Ran An / Xi’an Jiaotong University； Xi’an； PR China； 710049；School of Mechanical Engineering

Jiafeng Tang / Xi’an Jiaotong University；School of Mechanical Engineering

Zhibin Zhao / 西安交通大学；School of Mechanical Engineering

Xuefeng Chen / State Key Laboratory for Manufacturing Systems Engineering Xi’an Jiaotong University

摘要

Few-shot anomaly detection (FSAD) aims to identify anomalies using models trained on minimal samples, a task made particularly challenging in real-world scenarios due to domain shifts caused by variations in lighting conditions, object pose, and other environmental factors. Recently, large pre-trained vision-language models like CLIP have shown promise in FSAD visual tasks. However, most of existing approaches often rely on manually designed prompts to capture anomaly semantics, which are susceptible to environmental interference and labor-intensive to implement.

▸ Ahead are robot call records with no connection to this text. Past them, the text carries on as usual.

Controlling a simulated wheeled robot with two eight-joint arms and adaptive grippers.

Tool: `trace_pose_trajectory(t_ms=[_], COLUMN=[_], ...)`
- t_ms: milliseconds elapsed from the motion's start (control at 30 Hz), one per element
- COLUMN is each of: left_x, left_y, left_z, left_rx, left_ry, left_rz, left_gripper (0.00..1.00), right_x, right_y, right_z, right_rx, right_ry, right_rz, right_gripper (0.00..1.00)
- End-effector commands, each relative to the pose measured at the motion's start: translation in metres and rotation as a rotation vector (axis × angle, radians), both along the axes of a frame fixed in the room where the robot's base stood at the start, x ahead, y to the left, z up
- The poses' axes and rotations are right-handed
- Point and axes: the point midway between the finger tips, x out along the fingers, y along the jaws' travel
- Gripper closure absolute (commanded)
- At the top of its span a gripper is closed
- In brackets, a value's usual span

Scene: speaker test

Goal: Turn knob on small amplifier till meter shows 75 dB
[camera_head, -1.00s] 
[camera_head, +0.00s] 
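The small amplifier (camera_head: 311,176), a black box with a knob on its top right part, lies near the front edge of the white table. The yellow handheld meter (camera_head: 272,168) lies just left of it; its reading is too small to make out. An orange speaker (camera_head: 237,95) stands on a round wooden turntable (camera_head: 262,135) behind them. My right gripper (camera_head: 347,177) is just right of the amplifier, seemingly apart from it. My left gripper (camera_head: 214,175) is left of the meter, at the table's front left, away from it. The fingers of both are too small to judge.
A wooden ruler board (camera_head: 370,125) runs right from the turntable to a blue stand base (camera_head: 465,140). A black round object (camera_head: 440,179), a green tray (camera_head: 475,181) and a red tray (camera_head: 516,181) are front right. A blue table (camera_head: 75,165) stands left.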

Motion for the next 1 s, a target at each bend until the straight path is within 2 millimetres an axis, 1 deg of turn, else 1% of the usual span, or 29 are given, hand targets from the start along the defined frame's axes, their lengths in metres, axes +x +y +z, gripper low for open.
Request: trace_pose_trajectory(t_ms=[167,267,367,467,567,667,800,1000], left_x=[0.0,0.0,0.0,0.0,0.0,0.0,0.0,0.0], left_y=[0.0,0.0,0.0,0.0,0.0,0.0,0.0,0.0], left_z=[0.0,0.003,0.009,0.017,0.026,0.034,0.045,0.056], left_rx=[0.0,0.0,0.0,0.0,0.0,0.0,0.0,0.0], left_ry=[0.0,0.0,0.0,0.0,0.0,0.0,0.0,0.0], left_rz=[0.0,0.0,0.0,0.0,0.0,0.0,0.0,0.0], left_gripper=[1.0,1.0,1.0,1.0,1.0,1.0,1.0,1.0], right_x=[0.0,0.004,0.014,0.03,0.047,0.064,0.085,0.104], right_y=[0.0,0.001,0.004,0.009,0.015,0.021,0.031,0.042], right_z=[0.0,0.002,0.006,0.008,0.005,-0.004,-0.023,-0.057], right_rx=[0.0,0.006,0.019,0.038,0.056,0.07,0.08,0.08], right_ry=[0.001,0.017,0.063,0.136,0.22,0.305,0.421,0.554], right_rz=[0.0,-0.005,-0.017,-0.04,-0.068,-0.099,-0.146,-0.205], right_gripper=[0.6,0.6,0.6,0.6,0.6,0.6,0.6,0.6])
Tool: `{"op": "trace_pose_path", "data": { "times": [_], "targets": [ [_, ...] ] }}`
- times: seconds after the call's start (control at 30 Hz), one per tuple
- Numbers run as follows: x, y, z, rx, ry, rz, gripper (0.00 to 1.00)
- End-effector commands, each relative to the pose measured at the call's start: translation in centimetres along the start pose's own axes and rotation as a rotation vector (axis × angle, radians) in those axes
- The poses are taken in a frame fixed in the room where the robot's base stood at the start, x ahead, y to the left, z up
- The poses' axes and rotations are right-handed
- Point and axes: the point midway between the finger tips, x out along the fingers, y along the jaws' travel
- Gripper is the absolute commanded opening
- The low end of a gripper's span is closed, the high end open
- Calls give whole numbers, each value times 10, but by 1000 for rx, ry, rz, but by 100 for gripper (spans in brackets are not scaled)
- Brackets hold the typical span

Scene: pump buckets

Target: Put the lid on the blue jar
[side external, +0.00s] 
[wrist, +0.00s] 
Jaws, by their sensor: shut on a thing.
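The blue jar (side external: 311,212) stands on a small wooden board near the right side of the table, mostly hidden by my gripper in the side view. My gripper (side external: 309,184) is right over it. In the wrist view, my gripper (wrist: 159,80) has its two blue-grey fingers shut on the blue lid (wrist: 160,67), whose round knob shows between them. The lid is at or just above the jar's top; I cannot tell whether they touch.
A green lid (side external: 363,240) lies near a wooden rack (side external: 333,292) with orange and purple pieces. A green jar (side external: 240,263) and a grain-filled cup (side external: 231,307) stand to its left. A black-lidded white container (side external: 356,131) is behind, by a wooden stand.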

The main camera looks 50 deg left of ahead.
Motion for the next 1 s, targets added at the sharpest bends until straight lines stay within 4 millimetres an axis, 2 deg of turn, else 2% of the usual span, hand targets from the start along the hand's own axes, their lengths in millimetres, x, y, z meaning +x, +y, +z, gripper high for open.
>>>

To address this, we propose a cross-domain CLIP for anomaly detection (CDADCLIP) to adapt CLIP for FSAD under conditions with domain shift. CDADCLIP incorporates domain-invariant learnable prompts into CLIP to model normal and abnormal semantics. Furthermore, a Hybrid Semantic Fusion (HSF) module is utilized to enhance anomaly detection performance by integrating region-level information with global features. Experiments result on the AeBAD-S dataset with domain shift demonstrates the superior performance of our method compared with existing state-of-the-art methods.